[Robot trajectory data]

════════

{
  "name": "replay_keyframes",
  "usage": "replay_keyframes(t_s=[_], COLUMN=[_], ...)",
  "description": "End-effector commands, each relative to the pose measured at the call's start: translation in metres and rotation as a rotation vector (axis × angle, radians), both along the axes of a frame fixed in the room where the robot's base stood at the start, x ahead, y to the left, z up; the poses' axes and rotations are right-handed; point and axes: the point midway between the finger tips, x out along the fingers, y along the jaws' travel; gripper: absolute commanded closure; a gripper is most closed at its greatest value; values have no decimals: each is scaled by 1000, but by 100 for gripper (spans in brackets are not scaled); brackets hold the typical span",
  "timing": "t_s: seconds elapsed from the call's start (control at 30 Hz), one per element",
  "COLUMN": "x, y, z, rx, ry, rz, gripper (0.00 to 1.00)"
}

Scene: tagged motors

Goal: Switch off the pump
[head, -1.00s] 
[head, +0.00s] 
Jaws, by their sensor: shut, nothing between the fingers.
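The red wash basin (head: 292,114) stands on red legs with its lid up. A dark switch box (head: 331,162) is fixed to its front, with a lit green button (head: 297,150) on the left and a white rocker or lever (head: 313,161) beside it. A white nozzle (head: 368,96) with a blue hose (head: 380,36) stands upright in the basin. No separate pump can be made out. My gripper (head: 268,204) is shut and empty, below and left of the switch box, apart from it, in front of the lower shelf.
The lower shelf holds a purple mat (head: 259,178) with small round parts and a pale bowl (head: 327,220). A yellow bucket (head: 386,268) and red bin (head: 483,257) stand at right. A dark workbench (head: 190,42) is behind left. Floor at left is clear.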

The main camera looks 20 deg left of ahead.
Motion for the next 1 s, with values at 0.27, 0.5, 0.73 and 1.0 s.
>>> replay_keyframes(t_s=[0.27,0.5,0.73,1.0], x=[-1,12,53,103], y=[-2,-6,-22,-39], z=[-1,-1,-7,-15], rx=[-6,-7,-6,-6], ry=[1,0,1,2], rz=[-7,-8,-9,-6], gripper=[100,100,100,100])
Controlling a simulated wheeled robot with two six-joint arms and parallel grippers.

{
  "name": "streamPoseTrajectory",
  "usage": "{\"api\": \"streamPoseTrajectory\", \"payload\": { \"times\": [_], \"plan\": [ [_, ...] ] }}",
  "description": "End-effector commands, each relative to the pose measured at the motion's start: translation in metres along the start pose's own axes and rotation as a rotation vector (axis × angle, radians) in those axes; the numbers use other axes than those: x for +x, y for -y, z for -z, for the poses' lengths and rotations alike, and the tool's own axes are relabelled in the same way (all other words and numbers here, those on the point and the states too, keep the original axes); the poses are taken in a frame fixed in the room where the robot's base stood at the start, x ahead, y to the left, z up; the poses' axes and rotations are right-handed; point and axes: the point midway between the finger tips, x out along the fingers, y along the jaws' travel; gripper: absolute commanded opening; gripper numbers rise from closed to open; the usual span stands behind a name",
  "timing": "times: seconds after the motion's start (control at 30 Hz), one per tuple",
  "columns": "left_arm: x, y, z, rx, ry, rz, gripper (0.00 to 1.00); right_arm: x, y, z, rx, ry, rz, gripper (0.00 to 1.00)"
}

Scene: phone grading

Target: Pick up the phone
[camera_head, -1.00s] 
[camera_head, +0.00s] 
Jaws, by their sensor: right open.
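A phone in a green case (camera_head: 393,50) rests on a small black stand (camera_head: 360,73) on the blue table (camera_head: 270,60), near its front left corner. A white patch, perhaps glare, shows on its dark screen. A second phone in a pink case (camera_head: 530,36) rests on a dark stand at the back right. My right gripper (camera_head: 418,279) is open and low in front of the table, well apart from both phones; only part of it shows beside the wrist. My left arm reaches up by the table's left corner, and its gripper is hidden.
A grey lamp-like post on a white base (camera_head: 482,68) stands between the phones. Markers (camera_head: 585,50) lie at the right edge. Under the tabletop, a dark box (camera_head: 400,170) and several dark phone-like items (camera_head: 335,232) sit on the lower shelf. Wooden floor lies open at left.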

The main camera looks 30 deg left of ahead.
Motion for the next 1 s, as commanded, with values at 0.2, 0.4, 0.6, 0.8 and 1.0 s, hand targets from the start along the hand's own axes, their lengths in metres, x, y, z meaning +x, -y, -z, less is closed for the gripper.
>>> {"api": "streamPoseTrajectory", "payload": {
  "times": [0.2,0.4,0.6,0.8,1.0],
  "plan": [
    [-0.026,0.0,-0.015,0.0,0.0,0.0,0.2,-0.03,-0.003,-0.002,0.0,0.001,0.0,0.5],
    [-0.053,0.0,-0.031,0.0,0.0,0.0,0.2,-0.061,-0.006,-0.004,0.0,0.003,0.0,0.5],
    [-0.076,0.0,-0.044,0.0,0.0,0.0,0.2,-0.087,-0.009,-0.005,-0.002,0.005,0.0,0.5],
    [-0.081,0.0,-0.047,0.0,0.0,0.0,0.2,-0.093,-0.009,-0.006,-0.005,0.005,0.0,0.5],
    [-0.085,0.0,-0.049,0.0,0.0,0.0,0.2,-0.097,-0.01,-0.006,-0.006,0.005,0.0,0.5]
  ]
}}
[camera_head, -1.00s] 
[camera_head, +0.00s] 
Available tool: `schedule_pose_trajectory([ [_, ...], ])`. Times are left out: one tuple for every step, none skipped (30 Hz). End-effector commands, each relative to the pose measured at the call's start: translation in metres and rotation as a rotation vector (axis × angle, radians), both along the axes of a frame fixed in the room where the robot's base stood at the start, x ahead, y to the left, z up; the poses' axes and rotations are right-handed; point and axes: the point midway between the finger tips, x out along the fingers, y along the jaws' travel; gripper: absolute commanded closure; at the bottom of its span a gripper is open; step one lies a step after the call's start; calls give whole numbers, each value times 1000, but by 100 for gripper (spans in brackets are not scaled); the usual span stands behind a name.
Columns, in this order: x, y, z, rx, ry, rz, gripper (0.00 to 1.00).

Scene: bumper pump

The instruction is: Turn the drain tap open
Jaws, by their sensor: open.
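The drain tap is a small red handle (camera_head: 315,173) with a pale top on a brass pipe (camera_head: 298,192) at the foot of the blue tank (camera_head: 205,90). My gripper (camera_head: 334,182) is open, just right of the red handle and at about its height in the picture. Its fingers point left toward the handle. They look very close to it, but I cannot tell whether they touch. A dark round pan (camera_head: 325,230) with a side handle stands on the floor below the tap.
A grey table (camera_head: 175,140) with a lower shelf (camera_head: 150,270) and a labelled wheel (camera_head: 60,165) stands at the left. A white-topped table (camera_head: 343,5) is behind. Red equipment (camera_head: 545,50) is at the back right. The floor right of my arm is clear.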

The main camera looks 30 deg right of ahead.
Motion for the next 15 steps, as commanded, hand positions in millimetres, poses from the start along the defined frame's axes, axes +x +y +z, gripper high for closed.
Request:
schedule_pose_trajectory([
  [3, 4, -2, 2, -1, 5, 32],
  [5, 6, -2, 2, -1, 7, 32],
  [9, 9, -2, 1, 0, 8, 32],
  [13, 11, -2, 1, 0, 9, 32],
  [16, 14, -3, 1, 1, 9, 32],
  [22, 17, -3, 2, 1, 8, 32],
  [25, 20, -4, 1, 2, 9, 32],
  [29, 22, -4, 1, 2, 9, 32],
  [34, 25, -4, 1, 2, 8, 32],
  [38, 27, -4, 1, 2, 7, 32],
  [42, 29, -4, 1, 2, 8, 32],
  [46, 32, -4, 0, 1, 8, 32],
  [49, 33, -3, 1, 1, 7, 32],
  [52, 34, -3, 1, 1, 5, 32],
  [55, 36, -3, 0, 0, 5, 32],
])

════════

Scan the records above for the string "main", then select every line that holds it.

▸ **Written answer**:
The main camera looks 20 deg left of ahead.
The main camera looks 30 deg left of ahead.
The main camera looks 30 deg right of ahead.

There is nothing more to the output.